アメリカを拒否する
昨年、韓国で20何人かの女性が殺害された事件があった。
そのあと、朝日新聞夕刊の4こま漫画「地球防衛家のヒトビト」(しりあがり寿)でさっそくこの事件のことを取り上げた。
地球防衛家の亭主「いやー 韓国の殺人事件スゴイなー」
「なんかハッキリしない動機で20人以上の人を殺して…」
「やっぱり死刑になるのかなー…」
地球防衛家のかみさん「それをいったらさ…」
「証拠もないのにヒトの国に攻めこんで何千人も殺したどっかの国は何の刑になるんだろーね」
かみさんはぼやいているのではない。怒り心頭に発しているのである。そして、アメリカが証拠はなかったということを正式に認めたのはご存知のとおり。でも、その記事はあまりに小さかった。もう、みんな、忘れたのだろうか。「サッダーム・フセインは核兵器や化学兵器を隠している。だからイラクを攻撃するのだ」とブッシュが言明したことを。忘れたとしたら、イラクで殺害された1万人以上の人はあまりにかわいそうだ。
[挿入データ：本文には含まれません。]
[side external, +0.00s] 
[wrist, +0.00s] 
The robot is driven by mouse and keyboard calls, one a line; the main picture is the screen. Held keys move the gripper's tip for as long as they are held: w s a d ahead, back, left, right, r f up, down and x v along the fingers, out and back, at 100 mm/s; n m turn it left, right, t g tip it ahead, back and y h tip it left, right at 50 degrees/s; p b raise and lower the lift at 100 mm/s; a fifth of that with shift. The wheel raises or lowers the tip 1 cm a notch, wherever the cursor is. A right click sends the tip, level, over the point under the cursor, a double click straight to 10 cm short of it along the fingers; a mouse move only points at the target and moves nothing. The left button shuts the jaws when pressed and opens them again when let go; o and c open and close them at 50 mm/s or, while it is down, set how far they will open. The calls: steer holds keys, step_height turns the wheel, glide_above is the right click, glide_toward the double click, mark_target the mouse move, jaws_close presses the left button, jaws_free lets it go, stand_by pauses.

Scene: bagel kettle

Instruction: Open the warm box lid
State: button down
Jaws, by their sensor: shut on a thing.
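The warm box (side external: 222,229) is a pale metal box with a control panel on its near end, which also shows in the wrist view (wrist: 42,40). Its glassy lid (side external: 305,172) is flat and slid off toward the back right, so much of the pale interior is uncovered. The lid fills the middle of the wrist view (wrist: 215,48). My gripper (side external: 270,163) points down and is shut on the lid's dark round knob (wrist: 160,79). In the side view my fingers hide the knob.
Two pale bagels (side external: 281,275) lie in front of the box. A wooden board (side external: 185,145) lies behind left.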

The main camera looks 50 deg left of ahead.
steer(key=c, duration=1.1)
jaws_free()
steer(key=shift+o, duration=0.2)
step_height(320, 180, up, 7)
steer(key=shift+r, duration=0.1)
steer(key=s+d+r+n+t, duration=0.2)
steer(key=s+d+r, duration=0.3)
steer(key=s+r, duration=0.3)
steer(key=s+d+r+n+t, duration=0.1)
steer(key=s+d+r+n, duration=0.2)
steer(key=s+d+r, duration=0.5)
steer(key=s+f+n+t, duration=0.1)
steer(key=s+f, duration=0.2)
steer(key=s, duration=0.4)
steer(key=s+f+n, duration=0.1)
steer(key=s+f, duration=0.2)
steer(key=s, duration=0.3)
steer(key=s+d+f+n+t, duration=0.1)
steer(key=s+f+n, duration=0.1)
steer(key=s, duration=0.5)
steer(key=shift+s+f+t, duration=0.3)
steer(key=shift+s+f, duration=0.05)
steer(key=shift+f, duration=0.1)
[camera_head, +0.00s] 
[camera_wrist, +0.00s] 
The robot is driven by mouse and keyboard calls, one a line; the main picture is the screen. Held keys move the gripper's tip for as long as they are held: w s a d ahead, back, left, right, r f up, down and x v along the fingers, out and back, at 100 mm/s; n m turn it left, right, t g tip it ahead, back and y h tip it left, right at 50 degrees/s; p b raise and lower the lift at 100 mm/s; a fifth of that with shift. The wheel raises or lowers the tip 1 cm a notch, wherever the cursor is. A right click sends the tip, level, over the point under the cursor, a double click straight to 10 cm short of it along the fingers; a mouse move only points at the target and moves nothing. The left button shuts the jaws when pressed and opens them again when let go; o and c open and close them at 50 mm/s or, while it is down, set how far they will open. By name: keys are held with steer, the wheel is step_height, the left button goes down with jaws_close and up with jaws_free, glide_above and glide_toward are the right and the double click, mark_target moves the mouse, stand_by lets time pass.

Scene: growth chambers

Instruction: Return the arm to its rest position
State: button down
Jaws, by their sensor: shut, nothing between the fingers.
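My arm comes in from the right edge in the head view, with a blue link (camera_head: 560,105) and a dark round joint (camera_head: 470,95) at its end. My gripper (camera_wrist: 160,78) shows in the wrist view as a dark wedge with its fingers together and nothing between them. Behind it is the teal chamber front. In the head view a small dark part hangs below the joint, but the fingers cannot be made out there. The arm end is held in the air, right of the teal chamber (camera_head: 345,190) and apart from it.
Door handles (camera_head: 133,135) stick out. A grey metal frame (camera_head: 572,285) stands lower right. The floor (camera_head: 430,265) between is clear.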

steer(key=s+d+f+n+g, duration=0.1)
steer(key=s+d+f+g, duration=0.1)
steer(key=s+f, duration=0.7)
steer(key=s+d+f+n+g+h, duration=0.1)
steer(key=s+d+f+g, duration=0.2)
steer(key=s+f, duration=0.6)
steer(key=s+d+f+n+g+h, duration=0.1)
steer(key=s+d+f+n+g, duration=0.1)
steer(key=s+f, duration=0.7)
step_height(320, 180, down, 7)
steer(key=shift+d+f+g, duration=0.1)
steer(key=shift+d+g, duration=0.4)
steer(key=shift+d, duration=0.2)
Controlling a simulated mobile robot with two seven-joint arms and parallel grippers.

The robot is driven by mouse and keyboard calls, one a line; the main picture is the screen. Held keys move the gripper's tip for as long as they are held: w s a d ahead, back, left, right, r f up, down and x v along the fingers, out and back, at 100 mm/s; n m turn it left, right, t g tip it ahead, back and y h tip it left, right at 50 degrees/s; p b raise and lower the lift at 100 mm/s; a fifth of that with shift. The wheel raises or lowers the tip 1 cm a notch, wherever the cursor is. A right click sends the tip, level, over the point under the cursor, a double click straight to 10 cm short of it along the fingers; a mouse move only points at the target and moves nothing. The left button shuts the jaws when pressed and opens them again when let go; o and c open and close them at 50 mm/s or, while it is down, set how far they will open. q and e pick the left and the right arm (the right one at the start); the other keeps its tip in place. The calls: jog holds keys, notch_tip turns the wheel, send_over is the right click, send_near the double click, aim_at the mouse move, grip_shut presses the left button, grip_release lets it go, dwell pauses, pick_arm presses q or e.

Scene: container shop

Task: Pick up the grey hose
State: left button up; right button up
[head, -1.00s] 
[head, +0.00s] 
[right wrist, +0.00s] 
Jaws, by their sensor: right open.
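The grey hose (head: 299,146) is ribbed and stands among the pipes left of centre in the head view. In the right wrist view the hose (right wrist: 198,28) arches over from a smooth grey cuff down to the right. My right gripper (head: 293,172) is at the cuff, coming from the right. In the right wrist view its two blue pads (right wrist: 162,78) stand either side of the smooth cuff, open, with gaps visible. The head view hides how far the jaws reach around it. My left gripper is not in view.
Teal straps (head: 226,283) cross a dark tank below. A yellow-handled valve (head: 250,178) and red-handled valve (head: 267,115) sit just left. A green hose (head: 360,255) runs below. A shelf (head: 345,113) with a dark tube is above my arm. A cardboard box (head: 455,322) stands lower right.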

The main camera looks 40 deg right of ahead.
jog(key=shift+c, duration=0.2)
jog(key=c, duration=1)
でも、結局、アメリカは何の刑にもならない。あやまりもしない。しかも、そのことに対してわが小泉ポチ宰相は知らんふり。
こんなことでいいのだろうか。私は絶対にアメリカを許さない。といっても、テロに走るという気はありません。アメリカを「拒否しよう」と思います。
具体的には(急にみみっちくなるんだけど)、まずアメリカに行かない。アメリカの映画を見ない。アメリカの音楽を聴かない。アメリカからの輸入品を買わない。マクドナルドにも行かない。松井は好きだけど、メジャーリーグの試合なんか見ない。
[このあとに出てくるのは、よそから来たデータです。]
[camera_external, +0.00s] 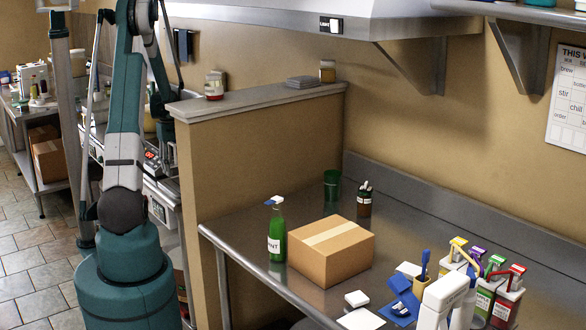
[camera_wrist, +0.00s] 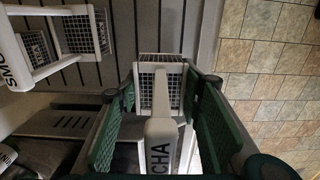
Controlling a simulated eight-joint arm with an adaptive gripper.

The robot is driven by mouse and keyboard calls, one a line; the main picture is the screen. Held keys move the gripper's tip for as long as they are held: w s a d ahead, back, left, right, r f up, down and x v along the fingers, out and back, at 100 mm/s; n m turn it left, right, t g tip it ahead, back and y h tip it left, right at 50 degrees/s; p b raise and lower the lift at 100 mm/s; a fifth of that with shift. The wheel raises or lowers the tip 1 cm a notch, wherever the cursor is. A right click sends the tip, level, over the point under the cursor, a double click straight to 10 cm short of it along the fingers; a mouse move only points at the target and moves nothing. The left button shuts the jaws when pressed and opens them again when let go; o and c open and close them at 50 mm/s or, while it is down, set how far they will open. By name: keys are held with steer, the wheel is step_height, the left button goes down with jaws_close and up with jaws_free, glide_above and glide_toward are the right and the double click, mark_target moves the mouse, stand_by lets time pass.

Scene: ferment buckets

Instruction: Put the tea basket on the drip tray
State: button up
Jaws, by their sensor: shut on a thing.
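In the wrist view my gripper (camera_wrist: 160,97) has its two green-padded fingers on either side of the pale handle of a tea basket (camera_wrist: 161,132). The handle's label reads "CHA", partly cut off. The basket's wire mesh shows beyond the fingertips. The jaws are shut on this basket. A grey part with dark slots (camera_wrist: 70,123) lies left of the fingers; I cannot tell whether it is the drip tray. In the external view the gripper and held basket cannot be made out behind my arm and the partition.
Two other mesh baskets (camera_wrist: 83,38) (camera_wrist: 36,47) with pale labelled handles are at upper left in the wrist view, by a dark ribbed surface (camera_wrist: 130,25). Tiled floor (camera_wrist: 265,60) shows at right. A partition (camera_external: 265,150) separates my arm from the steel table with a cardboard box (camera_external: 330,252).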

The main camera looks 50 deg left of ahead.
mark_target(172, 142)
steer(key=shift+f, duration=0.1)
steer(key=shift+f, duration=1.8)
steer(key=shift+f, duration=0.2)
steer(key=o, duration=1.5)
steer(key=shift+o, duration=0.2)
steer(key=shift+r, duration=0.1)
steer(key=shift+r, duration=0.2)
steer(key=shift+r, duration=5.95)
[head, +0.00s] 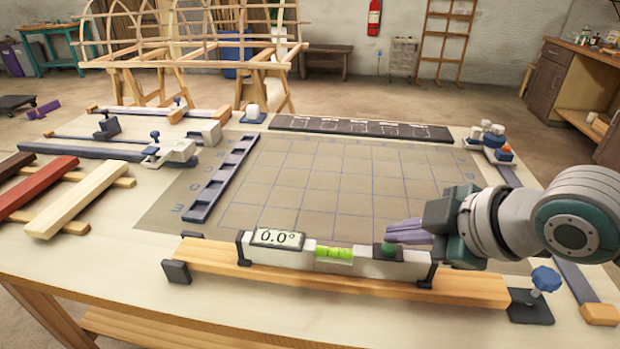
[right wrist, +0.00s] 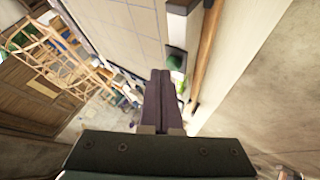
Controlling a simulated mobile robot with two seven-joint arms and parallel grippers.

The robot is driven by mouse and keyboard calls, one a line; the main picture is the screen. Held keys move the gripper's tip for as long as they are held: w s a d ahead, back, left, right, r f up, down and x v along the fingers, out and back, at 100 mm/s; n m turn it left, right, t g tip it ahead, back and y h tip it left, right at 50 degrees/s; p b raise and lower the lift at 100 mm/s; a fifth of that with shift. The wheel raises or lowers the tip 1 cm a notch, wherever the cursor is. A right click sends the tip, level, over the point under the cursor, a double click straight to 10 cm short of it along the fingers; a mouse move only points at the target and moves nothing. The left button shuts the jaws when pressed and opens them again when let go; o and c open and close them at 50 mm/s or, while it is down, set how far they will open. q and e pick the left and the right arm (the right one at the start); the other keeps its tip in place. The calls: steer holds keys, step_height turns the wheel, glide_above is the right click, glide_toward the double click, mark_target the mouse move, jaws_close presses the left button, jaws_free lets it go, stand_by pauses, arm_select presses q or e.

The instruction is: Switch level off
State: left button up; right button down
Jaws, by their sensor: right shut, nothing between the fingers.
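The level (head: 340,265) is a pale bar with dark end caps. It rests on a wooden lath (head: 470,288) near the table's front edge. Its display (head: 276,238) reads 0.0°, and a bright green vial (head: 334,253) sits in its middle. A dark green button (head: 388,250) is on its top towards the right end; it also shows in the right wrist view (right wrist: 174,62). My right gripper (head: 390,231) is shut and empty, its purple fingers close above and behind the button. I cannot tell whether they touch it. My left gripper is not in view.
A gridded mat (head: 310,185) lies behind the level, with a dark slotted rack (head: 221,180) on its left. A blue-knobbed clamp (head: 540,290) stands at the lath's right end. Several coloured laths (head: 78,198) lie at left. Blocks (head: 490,140) stand at the back right.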

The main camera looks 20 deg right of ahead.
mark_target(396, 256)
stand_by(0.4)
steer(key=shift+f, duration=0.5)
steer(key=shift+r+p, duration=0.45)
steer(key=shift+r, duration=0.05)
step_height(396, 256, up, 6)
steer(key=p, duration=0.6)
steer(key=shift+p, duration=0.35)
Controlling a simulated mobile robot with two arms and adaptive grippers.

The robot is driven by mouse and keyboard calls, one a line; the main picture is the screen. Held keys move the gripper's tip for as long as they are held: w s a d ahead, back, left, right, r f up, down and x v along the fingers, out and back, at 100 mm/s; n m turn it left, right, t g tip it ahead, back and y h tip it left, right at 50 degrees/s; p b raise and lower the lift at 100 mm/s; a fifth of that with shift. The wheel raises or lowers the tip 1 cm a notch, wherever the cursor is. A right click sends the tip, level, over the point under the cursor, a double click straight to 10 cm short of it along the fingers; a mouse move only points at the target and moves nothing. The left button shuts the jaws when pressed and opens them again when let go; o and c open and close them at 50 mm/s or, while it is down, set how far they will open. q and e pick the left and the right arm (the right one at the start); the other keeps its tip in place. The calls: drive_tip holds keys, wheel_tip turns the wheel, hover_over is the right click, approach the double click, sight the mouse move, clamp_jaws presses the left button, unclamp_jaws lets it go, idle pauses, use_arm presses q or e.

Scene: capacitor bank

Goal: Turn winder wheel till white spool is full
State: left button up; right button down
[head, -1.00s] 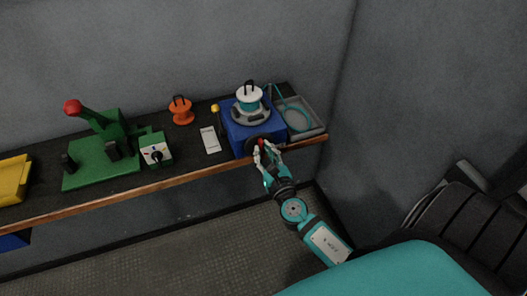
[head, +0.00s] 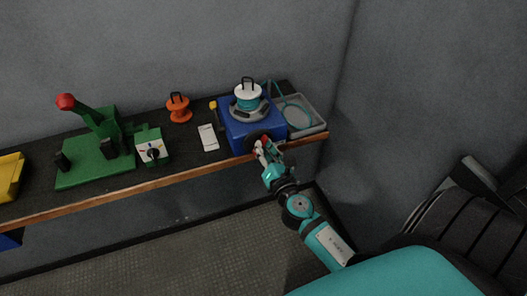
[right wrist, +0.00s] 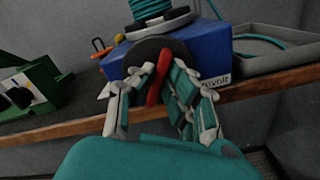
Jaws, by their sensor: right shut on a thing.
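The blue winder (head: 240,130) stands near the right end of the shelf. The white spool (head: 248,91) sits on its grey top, with teal cord wound on it; the cord also shows in the right wrist view (right wrist: 150,8). The dark winder wheel (right wrist: 146,54) is on the winder's front face, with a red handle (right wrist: 158,80). My right gripper (head: 262,148) is at the wheel, its fingers shut around the red handle. In the right wrist view the fingers (right wrist: 160,82) lie on both sides of it. My left gripper is out of view.
A grey tray (head: 318,127) with a loop of teal cord is right of the winder. Left of it are a white card (head: 208,138), an orange spool (head: 179,109), a switch box (head: 152,147), a green lever press (head: 95,172) and a yellow bin (head: 9,178).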

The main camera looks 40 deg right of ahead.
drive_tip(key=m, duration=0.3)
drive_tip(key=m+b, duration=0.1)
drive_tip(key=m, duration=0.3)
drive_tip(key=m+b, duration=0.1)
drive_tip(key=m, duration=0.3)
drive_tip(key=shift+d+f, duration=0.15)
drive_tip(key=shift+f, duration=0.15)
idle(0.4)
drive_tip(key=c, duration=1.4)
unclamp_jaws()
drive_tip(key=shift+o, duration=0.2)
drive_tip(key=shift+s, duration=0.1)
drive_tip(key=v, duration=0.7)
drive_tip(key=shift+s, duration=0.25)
馬鹿みたい? かもしれない。ま、カエルのつらにションベンてなところだろうな。でも、言わなきゃわからないし、言い続けなければ意味がない。アメリカ人の大多数はアメリカが世界中から好かれている、そしてうらやましがられていると思っており、それがアメリカの愚かな行動の最大の要因なのだから。カエルだって、次から次へと小便をかけられば、そのうち自分がいやがられていることがわかるだろうさ。
第2に、実際には、残念ながら、地球上のほとんどの人はアメリカが好きだ。枯葉剤をばらまかれ、クラスター爆弾を雨あられと落とされて、国土をめちゃくちゃに蹂躙され、何百万もの同胞が殺されたベトナム人だってそうなんだから(原爆を落とされた日本人もだ!)。ただ、そのアメリカは、実物のアメリカではなく、「ランボー」や「ロッキー」、馬鹿でかい冷蔵庫やプールとグラマーな美女という「想像の」アメリカだ。つまり、無限の富と自由という人間の夢とイコールのアメリカ。
確かに、アメリカには、メジャーリーガーの何百万ドルというギャラに象徴される、目もくらむような富を得るチャンスはある。でも、その裏になにがある? 毎日何人が銃で殺されている? アメリカ人以外は人とは思わない恐るべき偏狭さと傲慢、無知、無神経、差別、格差、荒廃。しかし、みんな、そっちは見ようとしない。「夢」とアメリカを同一視してしまう。
そりゃ、富と自由をキライな人間なんていないさ。だから、みんな自分の中に「アメリカ」を抱えている。だから実物のアメリカがむちゃくちゃやっても、本当には非難できない。
アメリカを拒否するというのは、自分のうちなるアメリカを否定するということ。まあ、完全に否定するのはなかなか難しいから、見直すと言っておこう。私は別にイスラーム教徒ではないけど、無限の富や無限の自由なんて、神の領域を侵していると言えないだろうか。ほんと、まじめに考えているとイスラームに肩入れしたくなるよ。